The shape of the win is that a thirty-day "failed logins per hour" query against fifty billion raw events may take minutes to scan in DuckDB, while the same query against an hourly materialized view (720 rows for a thirty-day window) returns in seconds. For common baselines (authentication trends, top targeted users, geographic patterns) pre-aggregation may produce roughly an order-of-magnitude latency improvement.
The trade-off is real and worth stating, because materialized views accelerate known patterns but don't help novel investigations, and a hunter chasing a new hypothesis still needs raw data access. So the architecture that works is "both," with materialized views for the common patterns the SOC runs repeatedly and raw Iceberg-via-DuckDB for the anomaly deep-dive. Treating MV access as the primary hunting interface constrains the hunt to questions the data team thought to pre-aggregate, which defeats the point.
Governance reality check
The hard part isn't the engine.
The technical case for DuckDB-in-notebook is, I think, fairly settled. The harder part (and the part that determines whether this pattern actually works in your organization) is governance. Analysts running arbitrary SQL against the security lake from their laptops is a different access model than analysts running pre-approved queries through a SIEM. Three governance questions need real answers before the workflow scales beyond a small team.
Who has read access to which datasets, and how is that enforced? S3 IAM policies are the most common answer, often combined with table-level grants in the Iceberg catalog (Polaris, Glue, Unity Catalog). The catalog is the right place for fine-grained controls because the engine sitting on the analyst's laptop is downstream of catalog-enforced permissions. Without a catalog, every analyst with read access to the S3 bucket has read access to every table, which may be acceptable for a small SOC and unacceptable for a multi-team or regulated environment.
How are queries audited? A DuckDB-in-Jupyter session running locally produces no server-side audit trail by default. For compliance regimes that require query auditing (financial services regulatory, healthcare HIPAA-adjacent, government FedRAMP), this is a real gap. The workarounds I've seen: run analyst notebooks on a centralized notebook server (JupyterHub, Hex, Deepnote) where session logging is centralized; route queries through a managed DuckDB layer (MotherDuck does this); or accept that hunting happens in a lower-audit tier and only escalated findings move to audited systems.
What happens to results?

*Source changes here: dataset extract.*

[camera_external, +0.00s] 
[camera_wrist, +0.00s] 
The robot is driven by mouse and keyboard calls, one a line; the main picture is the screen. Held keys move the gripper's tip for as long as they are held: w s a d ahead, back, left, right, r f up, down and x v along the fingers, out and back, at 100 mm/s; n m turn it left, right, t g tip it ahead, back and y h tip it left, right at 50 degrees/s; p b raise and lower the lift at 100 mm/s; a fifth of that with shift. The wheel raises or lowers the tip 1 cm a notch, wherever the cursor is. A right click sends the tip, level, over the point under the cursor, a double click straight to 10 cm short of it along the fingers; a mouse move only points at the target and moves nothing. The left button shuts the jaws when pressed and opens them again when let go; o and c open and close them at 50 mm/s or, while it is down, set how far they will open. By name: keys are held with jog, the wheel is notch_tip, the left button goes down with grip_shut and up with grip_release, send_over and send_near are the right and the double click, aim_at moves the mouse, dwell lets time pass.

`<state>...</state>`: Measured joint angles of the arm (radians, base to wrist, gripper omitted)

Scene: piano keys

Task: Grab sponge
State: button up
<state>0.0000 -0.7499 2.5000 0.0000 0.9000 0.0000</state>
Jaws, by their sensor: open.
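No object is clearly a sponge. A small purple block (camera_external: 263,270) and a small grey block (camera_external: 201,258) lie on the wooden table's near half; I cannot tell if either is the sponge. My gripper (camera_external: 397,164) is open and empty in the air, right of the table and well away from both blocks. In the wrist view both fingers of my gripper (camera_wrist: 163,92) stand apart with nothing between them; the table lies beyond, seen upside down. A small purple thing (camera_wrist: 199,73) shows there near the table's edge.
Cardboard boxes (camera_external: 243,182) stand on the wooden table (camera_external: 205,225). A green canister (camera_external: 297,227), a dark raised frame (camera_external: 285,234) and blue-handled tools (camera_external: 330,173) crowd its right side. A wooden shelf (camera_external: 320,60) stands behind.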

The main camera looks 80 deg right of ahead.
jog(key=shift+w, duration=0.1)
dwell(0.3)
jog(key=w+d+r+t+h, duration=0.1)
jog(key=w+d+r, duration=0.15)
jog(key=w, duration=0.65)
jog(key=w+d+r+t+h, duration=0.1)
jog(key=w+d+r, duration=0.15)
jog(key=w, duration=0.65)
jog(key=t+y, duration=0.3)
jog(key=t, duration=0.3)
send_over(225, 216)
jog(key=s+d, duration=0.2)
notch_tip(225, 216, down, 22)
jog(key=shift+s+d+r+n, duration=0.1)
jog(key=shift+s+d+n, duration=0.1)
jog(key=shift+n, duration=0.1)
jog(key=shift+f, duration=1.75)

The notebook-as-audit-trail benefit cuts both ways. The notebook contains query results, which may contain sensitive data the analyst has read access to but shouldn't be persisting in plaintext on their laptop. Notebook hygiene (clear outputs before commit, encrypted disk, no syncing to personal cloud) is an operational discipline the team has to practice rather than a box it can check once, so the honest version of the trade-off is that the workflow benefits come with a more distributed data surface that the SOC has to govern actively.
What I'd actually do
Practical guidance for 2026.
Four moves I'd recommend to a security architect evaluating this pattern, ordered roughly by how cheap they are to execute:
- Pilot with one team and one data source. Pick the team that already lives in notebooks (a detection engineering or threat intel team is the typical fit) and pick a Parquet or Iceberg source that's already in S3. Install DuckDB, write the three queries the team runs most often, and measure time-to-first-result against the current workflow. The pilot will either confirm the pattern in your environment or surface the governance gaps that need addressing first.

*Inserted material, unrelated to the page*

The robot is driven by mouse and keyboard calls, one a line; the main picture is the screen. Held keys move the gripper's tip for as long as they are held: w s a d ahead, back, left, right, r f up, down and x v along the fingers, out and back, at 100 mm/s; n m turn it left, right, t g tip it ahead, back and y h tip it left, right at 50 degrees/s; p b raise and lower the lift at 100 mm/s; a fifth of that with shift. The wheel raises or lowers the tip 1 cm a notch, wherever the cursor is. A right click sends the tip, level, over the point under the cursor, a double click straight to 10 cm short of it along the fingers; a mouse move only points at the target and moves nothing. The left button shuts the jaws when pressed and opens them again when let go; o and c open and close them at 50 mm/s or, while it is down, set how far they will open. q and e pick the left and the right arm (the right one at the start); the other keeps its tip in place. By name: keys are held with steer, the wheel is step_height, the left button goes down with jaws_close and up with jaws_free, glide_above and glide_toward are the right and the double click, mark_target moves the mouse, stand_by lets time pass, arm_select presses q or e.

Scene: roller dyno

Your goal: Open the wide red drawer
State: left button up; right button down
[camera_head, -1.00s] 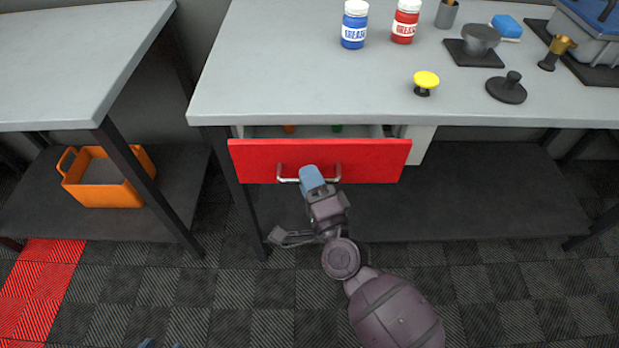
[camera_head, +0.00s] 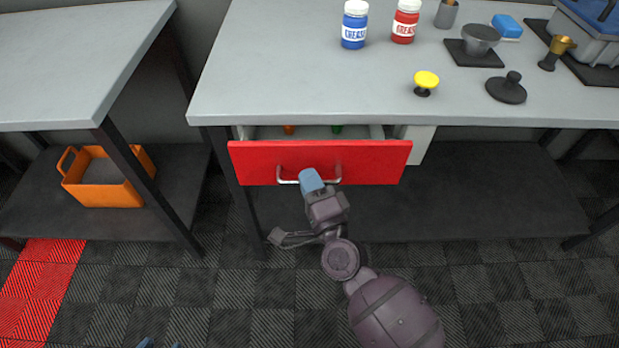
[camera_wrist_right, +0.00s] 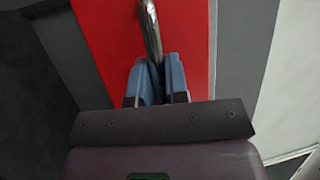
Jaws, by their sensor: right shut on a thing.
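The wide red drawer (camera_head: 375,163) hangs under the grey workbench and stands partly open. A strip of its inside shows behind the red front, with small orange and green things in it. Its silver bar handle (camera_head: 288,181) runs along the front. My right gripper (camera_head: 311,180) is shut on the handle near its middle. In the right wrist view the blue fingertips (camera_wrist_right: 158,80) lie on both sides of the handle bar (camera_wrist_right: 152,30), in front of the red drawer front (camera_wrist_right: 100,30). My left gripper is barely visible, as small blue tips (camera_head: 158,344) at the bottom edge.
On the workbench (camera_head: 290,80) stand a blue bottle (camera_head: 354,25), a red bottle (camera_head: 405,20), a yellow knob (camera_head: 426,80) and dark metal parts. An orange bin (camera_head: 105,185) sits on the left table's lower shelf. The checkered floor in front of the drawer is clear.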

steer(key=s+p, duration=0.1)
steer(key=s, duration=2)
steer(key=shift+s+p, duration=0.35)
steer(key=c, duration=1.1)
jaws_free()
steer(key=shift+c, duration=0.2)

- Don't replace your dashboards. The mistake I'd flag is trying to move SOC dashboards off ClickHouse onto DuckDB-on-S3, because the two engines are for different jobs, so the pilot should add a hunting tier alongside the operational one rather than replace it.

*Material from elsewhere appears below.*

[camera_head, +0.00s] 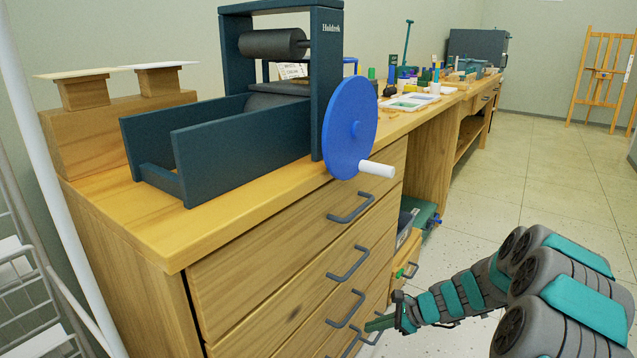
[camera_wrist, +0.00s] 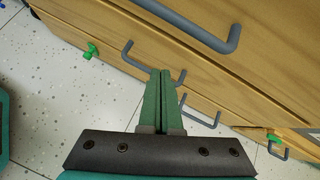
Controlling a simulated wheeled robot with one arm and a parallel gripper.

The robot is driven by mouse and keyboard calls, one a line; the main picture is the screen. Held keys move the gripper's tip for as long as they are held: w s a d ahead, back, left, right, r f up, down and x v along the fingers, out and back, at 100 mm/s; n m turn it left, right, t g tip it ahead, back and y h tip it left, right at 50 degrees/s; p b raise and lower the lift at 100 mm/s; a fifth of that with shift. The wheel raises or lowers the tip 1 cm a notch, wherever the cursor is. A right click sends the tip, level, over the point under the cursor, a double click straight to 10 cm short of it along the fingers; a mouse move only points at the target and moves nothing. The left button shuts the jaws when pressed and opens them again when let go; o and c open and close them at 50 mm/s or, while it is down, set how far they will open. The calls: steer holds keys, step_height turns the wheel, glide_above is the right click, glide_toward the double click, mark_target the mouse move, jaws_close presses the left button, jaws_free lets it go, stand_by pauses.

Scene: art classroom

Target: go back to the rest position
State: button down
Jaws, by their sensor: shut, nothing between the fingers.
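My gripper (camera_head: 372,325) is in the lower middle of the head view, beside the front of the wooden drawer cabinet (camera_head: 230,285). Its two green fingers are together with nothing between them, as the wrist view (camera_wrist: 162,73) also shows. In the wrist view the fingertips appear over a grey drawer handle (camera_wrist: 150,68), with the wooden drawer fronts behind. Whether they touch the handle cannot be told. My grey and teal arm reaches in from the lower right of the head view.
A dark press with a blue wheel (camera_head: 350,128) stands on the cabinet, its white crank handle (camera_head: 377,169) jutting past the edge. Grey drawer handles (camera_head: 350,207) stick out. Small green parts (camera_wrist: 90,51) show at the wood. Open floor (camera_head: 560,170) lies right; an easel (camera_head: 603,80) stands far back.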

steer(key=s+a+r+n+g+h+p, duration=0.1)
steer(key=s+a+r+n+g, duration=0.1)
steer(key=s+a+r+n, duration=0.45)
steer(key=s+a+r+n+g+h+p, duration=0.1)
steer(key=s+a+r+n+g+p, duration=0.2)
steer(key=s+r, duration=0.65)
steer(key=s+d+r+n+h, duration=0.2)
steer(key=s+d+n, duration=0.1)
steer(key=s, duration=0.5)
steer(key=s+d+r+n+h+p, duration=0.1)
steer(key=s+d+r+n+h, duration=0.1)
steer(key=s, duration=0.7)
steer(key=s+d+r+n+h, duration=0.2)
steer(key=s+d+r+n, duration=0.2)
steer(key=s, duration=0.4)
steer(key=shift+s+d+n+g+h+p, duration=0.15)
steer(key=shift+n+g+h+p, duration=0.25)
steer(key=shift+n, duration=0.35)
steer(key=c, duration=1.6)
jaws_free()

- Plan for the audit story before the team scales. If your SOC will eventually have ten or twenty analysts using this pattern, decide now whether queries are running on individual laptops or on a centralized notebook server with session logging. The retrofit cost is meaningful; the upfront decision is cheap.
- Benchmark against your own workloads. The performance ranges I've quoted in this essay are directional. The actual numbers for your data layout, your S3 region, and your typical query shapes will differ. If DuckDB performance is going to be central to your architecture, run the benchmark before committing.
The shorter version is that DuckDB earns the slot in the analyst's hand for the same reasons SQLite earned the slot in many application developers' hands twenty years ago, because it's embedded, needs no infrastructure, and is the right shape for the workflow. The question is no longer whether the engine is good enough for security hunting, since Okta's deployment and the broader community traction settled that, but rather whether your governance model and your team's notebook discipline are good enough to support the workflow at scale, and that's where I'd put the architect's attention.
The edge this sits on
Edge: the single-node ceiling, and it's shape-dependent — at 1B rows over Iceberg, DuckDB still answers selective filters in 407–445 ms while high-cardinality top-N crosses every interactive line at 79–91 s, spilling and finishing rather than dying.
Signal: the edge is graceful, so watch the tail — if your slowest routine hunt's p95 grows faster than your hot table's row count, the ceiling is approaching, and you have quarters rather than days to plan the first server engine.
Caveat: one host, Tier B; what travels is ordering and shape. Locate yourself on the breaking-points map with your own numbers.